The public’s interest weighs heavily on whether a trial should occur before an election. Federal law and longstanding Supreme Court precedent illuminate several factors that help determine whether an election-season trial is warranted, including: 1. the public’s right to observe criminal proceedings, 2. the public interest in a speedy trial, 3. the nature and seriousness of the offense and 4, the defendant’s right to adequate time to prepare for trial. (Interestingly, there’s a fifth factor that the courts have been pretty clear does not apply: schedule conflicts. It is not considered a problem that a trial would force a candidate away from the campaign trail.)
Prosecutorial standards around election interference limit election-adjacent investigations and indictments, but not trials themselves. This is the big one. The DOJ’s internal bible, the Justice Manual (yes, it’s really called that) has a lot to say about mitigating the risk of election interference by prosecutors.
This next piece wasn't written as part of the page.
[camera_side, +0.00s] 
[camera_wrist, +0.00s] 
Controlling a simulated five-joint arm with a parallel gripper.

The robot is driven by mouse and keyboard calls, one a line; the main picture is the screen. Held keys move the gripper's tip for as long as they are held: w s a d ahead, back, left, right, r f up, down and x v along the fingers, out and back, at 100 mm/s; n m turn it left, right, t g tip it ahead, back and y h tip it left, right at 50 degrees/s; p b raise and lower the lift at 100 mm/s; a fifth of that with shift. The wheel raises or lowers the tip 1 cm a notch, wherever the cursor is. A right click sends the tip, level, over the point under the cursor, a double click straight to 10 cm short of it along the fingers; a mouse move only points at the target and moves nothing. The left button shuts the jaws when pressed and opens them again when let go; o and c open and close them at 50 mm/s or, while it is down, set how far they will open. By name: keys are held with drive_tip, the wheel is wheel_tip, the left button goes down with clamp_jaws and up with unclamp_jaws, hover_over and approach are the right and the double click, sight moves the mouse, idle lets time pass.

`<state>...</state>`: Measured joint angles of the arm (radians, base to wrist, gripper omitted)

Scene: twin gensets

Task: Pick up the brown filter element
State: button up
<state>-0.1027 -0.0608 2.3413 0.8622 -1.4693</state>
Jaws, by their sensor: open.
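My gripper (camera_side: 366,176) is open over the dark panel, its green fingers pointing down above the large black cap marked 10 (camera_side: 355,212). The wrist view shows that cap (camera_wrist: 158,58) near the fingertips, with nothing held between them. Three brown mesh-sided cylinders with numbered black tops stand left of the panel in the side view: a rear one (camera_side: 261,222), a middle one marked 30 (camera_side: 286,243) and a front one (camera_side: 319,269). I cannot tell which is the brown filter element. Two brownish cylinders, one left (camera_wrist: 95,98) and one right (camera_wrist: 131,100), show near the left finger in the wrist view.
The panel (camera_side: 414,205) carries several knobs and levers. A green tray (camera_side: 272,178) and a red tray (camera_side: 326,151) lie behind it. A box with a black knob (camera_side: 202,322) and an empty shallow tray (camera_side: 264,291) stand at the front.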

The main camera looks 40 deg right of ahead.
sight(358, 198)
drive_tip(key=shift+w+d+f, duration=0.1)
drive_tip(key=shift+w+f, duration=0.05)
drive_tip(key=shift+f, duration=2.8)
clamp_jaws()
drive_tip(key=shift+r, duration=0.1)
But it is almost exclusively about things that prosecutors control, like public investigative steps and indictment decisions.
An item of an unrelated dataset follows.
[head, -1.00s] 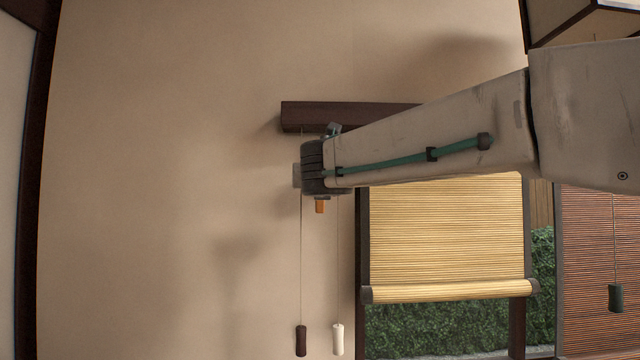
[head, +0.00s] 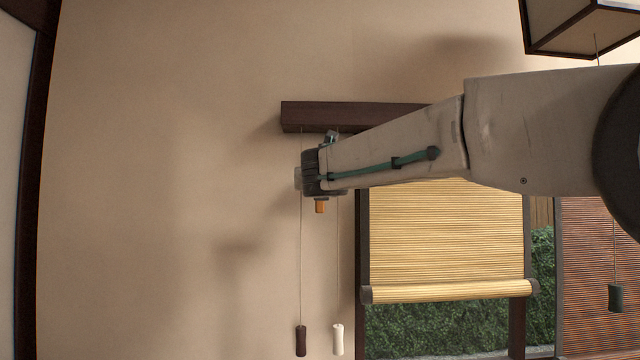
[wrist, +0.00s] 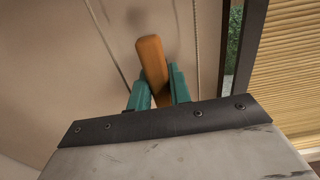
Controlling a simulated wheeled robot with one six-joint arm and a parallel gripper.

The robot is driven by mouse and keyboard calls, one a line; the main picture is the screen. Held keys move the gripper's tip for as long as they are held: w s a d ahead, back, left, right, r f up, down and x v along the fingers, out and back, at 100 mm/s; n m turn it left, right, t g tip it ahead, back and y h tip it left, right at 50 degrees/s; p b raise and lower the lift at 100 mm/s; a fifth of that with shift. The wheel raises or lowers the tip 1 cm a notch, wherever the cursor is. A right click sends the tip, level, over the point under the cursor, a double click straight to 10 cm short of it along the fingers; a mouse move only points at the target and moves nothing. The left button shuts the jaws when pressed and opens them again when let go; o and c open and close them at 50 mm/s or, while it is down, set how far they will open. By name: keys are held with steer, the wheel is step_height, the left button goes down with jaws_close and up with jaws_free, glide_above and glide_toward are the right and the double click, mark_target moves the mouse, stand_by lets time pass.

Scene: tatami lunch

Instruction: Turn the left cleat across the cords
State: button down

This makes sense! The DOJ has exclusive control over what cases are prosecuted and when. Announcing an investigation into a candidate weeks before an election has a huge potential to cause a splash and unfairly tilt an election without the candidate having a chance to defend him or herself.
But a trial is different.
Once a grand jury has returned an indictment, the case is under court control. And unlike an indictment or investigation, it’s a two-way street. The candidate has an opportunity to respond and, potentially, be exonerated before the election. Continuing an already-indicted case in election season can be necessary to resolve the splash prosecutors have already made. That’s why Ted Stevens, in 2008, specifically asked for the trial to take place before Election Day.
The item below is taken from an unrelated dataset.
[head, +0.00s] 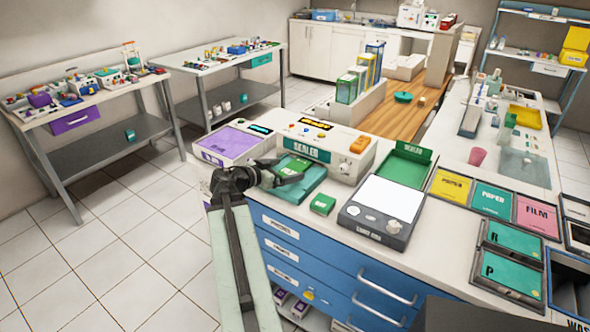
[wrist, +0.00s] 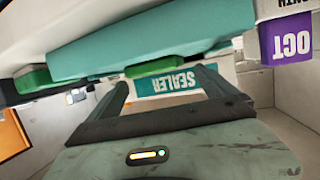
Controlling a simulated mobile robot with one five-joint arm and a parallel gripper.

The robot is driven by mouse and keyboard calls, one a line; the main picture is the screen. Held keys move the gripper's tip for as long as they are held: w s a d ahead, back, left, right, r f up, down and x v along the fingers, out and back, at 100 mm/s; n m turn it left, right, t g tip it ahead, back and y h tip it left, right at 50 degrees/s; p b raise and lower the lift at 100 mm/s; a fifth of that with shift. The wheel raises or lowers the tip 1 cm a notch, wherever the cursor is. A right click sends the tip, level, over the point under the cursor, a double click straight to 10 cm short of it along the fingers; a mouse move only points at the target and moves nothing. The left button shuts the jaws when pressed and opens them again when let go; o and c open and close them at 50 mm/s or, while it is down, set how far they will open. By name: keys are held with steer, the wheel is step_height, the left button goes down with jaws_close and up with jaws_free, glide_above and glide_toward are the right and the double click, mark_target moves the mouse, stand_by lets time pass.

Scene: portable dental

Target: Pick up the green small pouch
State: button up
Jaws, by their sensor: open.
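A small flat green pouch (head: 297,165) lies on the teal tray (head: 310,185) in front of the sealer (head: 322,146). Another small green packet (head: 323,204) lies on the counter just right of the tray. I cannot tell for sure which is the small pouch. My gripper (head: 284,173) is open and empty over the tray. In the wrist view, which is upside down, a green piece (wrist: 155,67) shows ahead between the open fingers (wrist: 163,80), with the teal tray (wrist: 150,45) beside it. A second green piece (wrist: 35,78) is at the left. No contact is visible.
The sealer and a purple-topped box (head: 228,142) stand behind the tray. A light box (head: 384,208) and a green bin (head: 405,163) are to the right, then labelled trays (head: 492,197). Blue drawers (head: 330,268) front the counter. The tiled floor at left is clear.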

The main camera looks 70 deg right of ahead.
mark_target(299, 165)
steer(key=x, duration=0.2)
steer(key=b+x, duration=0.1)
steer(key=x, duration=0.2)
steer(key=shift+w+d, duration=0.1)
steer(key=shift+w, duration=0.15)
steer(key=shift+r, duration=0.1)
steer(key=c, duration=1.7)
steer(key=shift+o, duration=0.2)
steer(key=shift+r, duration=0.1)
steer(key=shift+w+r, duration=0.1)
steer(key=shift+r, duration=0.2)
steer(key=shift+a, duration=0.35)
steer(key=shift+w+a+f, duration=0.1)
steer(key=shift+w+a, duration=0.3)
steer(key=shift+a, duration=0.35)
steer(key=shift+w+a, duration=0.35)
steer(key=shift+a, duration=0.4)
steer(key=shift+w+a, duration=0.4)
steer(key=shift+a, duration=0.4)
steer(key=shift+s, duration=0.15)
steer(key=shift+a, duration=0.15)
Plus, we live in a country with essentially never-ending election cycles — justice can’t be relegated to the windows between election years.
(I’m not a lawyer, but I would argue that deciding not to go forward with such a case on political grounds would be a pretty clear example of election interference.)
So how does the Trump trial stand up to this formula?
In the paper, the authors take all these considerations and distill them into three key questions:
Were there safeguards in place to prevent politicized prosecutions and has the DOJ respected them? (The answer is yes and yes.)
Is there any evidence of political interference in the case, such as inappropriate public or private commentary by officials or the prosecutors themselves? (Definitely not.)
Have courts or other independent arbiters indicated any concern with the timing or conduct of the prosecution? (They’ve expressed plenty of frustration at Trump’s delay strategy, but that’s it.)
When you put it in those terms, the answer is pretty obvious: Trump’s trial can (and should) take place anytime right up to Election Day.
But even more important to understand — the only reason we’re even having this conversation is because of Donald Trump’s deliberate actions to delay the trial as long as he can. (114 days and counting!) If he is frustrated that he’ll be in a courtroom in the middle of election season, he has only himself to blame.
Kristy Parker, one of the authors of the guide (and a former DOJ prosecutor):
The guardrails around election season trials are about upholding the rule of law and the Constitution. It is not some elaborate game that defendants can manipulate to their benefit. It’s obvious that the prosecution has worked to prevent the trial from falling too close to the election. It’s the other side that’s effectively pushing the proceedings towards November 5th.
The Biden Administration moves to stymie Schedule F
Yesterday, the Office of Personnel Management issued a rule intended to strengthen protections for civil servants and guard against future efforts to institute Schedule F — Donald Trump’s failed, last-minute ploy to purge the civil service.
This is an important and very positive development, write Erica Newland, Walter Shaub and William Ford:
What’s at stake is whether we live in a society characterized by the rule of law or the whims and rancor of partisans under the command of an authoritarian administration. Today, the Biden Administration took a stand for the former.
Read their full piece summarizing the rule.
Faith in elections
Earlier this week, Protect Democracy’s Chris Crawford and Emma Petty Addams of Mormon Women for Ethical Government had a conversation on Insights about what it’s like to be a person of faith in these trying times for pluralism, how faith communities are working to protect free & fair elections and — if you happen to be a person of faith — what resources are out there for you.
One snippet, from Emma:
In a time when fear of each other is high and loneliness is considered by many to be an epidemic, we have found that the antidote for anxiety is peaceful and effective action, especially when undertaken alongside others.
Read the whole conversation here. Chris and Emma will be speaking on a webinar (along with longtime conservative election lawyer Ben Ginsberg and Utah’s Lt. Governor Deidre Henderson) on faith & elections on April 11th. Tune in here.
(If you want bonus If you can keep it content like this in your inbox, click here).
What else we’re tracking:
In every backsliding democracy, there’s a pro-democracy movement — some succeed, some fail. What determines their fate? Whether they build a big-tent, cross-ideological coalition, find Benjamin Feldman and Jennifer McCoy for the Carnegie Endowment. “Broad-based, preelection coalitions have had significantly better success rates against backsliding leaders than oppositions who have remained divided.”
The Chinese government is joining the Russians in building a network of online election disinformation tools and tactics aimed at influencing U.S. politics (or just causing chaos), reports The New York Times.
The pro-democracy coalition has our work cut out for us. AP-NORC poll: “Three-quarters of the public say a democratically elected government is important to the country’s identity, but only 21% think democracy is the greatest system of government and 53% say democracy in the U.S. is working poorly.”
One of my favorite non-work podcasts, Tim Harford’s Cautionary Tales, has a special episode on some of the patterns of dictatorships around the world, including the danger of “salami tactics” and why autocracies are so prone to catastrophes.
No Labels will not be going forward with a plan to field a third-party ticket in the 2024 election. This lessens the risk of a chaotic, dangerous contingent election.
Judge Aileen Cannon rejected Donald Trump’s motion to have his classified documents charges dismissed under the Presidential Records Act, but that may not be as positive as it sounds. Ryan Goodman explains.
A Texas appeals court reversed itself and acquitted Crystal Mason, a Black mother of three who faced five years in prison for the crime of not knowing she was ineligible to vote while on supervised release for federal tax charges. But the damage, in terms of a chilling effect on minority voters’ willingness to vote, may already be done, writes Gregory Nolan.